I'll offer some tips for estimating fish without a tape when you are out on the water. This is how I often estimate within 1" of an actual tape measure. This only works if you are not a growing child or adolescent.
You'll need a measuring tape. Do this once, remember it, and then you'll be good for life (until you're old and get osteoporosis...at which point your bones shrink and your stature decreases).
As convention, I always measure from my middle finger, and I use my right arm as reference. Not that one arm is significantly longer than the other...but for sake of "accuracy" and "precision", I always use my right arm.
1) Measure from the tip of your middle finger to the base of your palm. This usually give you a good reference for smaller palm size fish, such as panfish.
2) Measure from the tip of your middle finger to the inside of your elbow. This usually give you a good reference for smaller size bass, average eater walleye or a BIG crappie. If you take this measure with your arm bent, as opposed to your arm full extended out, the discrepency is about 1". But that's a pretty good guesstimate +/- 1".
3) Fully extend your arm, and measure from the tip of your middle finger to your armpit. This usually give you a good reference of small pike and muskie, nice model walleye, some wall hanging bass, and the average migratory trout. Again, whether you measure this with your arm extended in front of you, or your arm extended down beside you, the discrepency is only about 1".

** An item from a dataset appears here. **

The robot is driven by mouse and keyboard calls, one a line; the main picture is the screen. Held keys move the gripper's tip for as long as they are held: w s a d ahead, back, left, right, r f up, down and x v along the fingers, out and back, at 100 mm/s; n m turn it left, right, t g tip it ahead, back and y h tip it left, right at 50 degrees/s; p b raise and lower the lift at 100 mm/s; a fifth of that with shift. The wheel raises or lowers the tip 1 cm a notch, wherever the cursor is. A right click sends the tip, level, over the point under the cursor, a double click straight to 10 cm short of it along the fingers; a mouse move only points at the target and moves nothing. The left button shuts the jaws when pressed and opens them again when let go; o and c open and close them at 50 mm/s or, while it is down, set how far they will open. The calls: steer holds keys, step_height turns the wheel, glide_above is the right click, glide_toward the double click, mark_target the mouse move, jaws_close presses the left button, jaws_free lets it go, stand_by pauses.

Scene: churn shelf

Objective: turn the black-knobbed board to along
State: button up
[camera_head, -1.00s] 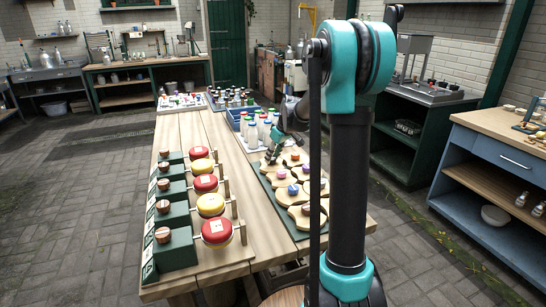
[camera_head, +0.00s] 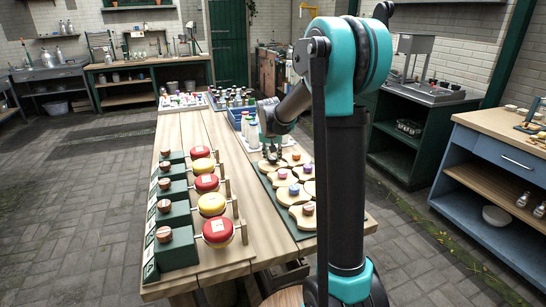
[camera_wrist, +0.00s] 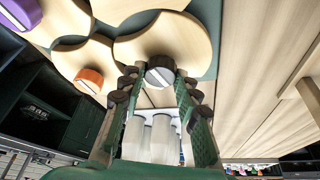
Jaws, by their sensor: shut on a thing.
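The black knob (camera_wrist: 160,72) stands on a round-edged wooden board (camera_wrist: 172,36), and its pale stripe faces the wrist camera. My gripper (camera_wrist: 158,76) has its fingertips on both sides of this knob and is shut on it. In the head view my gripper (camera_head: 271,156) points down at the back left of the green mat, over the board (camera_head: 268,166). The fingers hide most of the knob there. Whether the board lies flat on the mat or is lifted, I cannot tell.
Boards with orange (camera_wrist: 90,76) and purple (camera_wrist: 20,10) knobs lie close beside it. White bottles (camera_wrist: 163,138) stand just behind the gripper.

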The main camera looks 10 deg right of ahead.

4) Stretch out your arm beside you, and measure from the tip of the middle finger to your left armpit with the tape across your chest just under the collar bone (so chest size isn't affected here). This usually give you a good reference for the typical salmon, bigger pike and muskies and big catfish.
For even bigger fish, then you just use multiples of your palm, or forearm or whatever to estimate.

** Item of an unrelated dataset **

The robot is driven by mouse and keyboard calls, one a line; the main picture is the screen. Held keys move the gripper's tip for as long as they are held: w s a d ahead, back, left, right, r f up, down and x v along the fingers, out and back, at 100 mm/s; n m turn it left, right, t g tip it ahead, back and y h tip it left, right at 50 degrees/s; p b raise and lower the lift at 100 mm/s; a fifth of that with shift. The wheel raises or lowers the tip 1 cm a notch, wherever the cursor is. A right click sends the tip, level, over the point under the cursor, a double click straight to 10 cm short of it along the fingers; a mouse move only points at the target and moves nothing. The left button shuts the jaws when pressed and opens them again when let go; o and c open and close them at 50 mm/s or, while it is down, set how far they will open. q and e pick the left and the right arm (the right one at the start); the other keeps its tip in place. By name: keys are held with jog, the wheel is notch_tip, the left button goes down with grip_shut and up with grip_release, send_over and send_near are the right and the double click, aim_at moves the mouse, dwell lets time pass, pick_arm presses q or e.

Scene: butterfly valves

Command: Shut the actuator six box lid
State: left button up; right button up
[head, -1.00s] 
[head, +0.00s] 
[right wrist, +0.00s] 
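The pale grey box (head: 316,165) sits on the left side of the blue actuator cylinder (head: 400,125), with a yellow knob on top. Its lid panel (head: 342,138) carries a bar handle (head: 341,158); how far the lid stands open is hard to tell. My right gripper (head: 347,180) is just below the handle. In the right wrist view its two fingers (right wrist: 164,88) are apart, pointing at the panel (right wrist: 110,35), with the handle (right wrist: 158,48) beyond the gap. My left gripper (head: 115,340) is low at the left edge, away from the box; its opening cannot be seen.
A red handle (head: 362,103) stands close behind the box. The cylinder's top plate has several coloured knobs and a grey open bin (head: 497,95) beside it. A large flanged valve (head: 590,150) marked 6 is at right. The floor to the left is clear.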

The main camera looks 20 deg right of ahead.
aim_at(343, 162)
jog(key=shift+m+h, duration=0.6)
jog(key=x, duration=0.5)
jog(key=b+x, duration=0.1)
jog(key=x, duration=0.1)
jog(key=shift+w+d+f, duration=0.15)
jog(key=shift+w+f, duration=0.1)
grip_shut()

Why go through all this, instead of saying "My palm from middle finger to the base is 7" long...and the fish is about 3 palms long"?
Because if you are right handed, and you hold a fish with right hand (lip, belly...whatever), you have a quick visual reference as to how long the fish is compared to the hand you are actually holding the fish. If you take a picture and have the fish next to your forearm, you can then go and estimate the size of your fish later. More often than not, I just hold the fish next to my arm and immediately have a good estimate of fish length. I can care less about girth unless the fish is especially skinny or fat...but a fairly accurate length will tell me approximate weight of the fish.

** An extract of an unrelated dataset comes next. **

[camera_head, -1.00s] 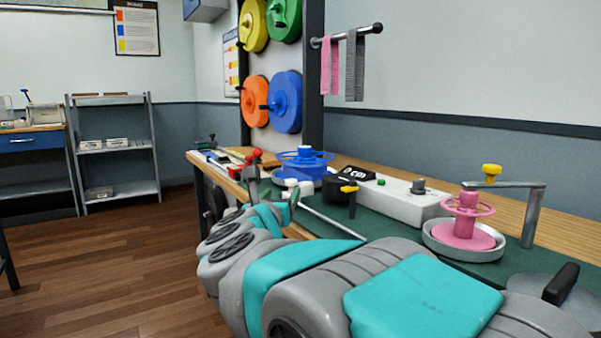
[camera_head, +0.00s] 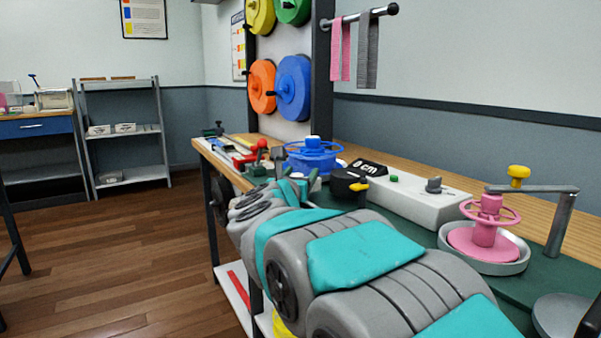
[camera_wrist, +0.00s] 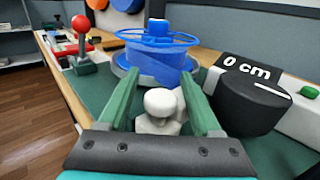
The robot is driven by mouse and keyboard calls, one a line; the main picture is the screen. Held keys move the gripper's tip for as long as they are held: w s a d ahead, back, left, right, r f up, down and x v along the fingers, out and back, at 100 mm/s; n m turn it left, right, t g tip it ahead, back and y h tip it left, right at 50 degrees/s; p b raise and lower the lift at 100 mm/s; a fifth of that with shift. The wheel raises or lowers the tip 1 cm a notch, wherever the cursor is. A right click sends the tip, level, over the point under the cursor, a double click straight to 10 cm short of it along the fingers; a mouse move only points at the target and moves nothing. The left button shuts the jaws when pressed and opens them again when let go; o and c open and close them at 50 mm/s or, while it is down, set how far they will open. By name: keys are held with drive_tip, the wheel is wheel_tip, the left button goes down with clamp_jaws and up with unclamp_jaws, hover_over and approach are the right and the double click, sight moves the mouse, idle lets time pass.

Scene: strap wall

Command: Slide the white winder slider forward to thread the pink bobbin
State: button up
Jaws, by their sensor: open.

Not that I really do care about the exact weight of any fish I caught. The Flathead Catfish I recently caught from Pennsylvania was weighted at an exact 17.2lb...but I will only call it as 17lbs. I can care less about the 0.2lbs. If the fish burp, it'll lose that 0.2lb. If the fish poop while it is scared to death by these photographing alien creatures from the world above, it'll lose that 0.2lbs. If some more water shed off the fish, it'll lose that 0.2lbs. See my point?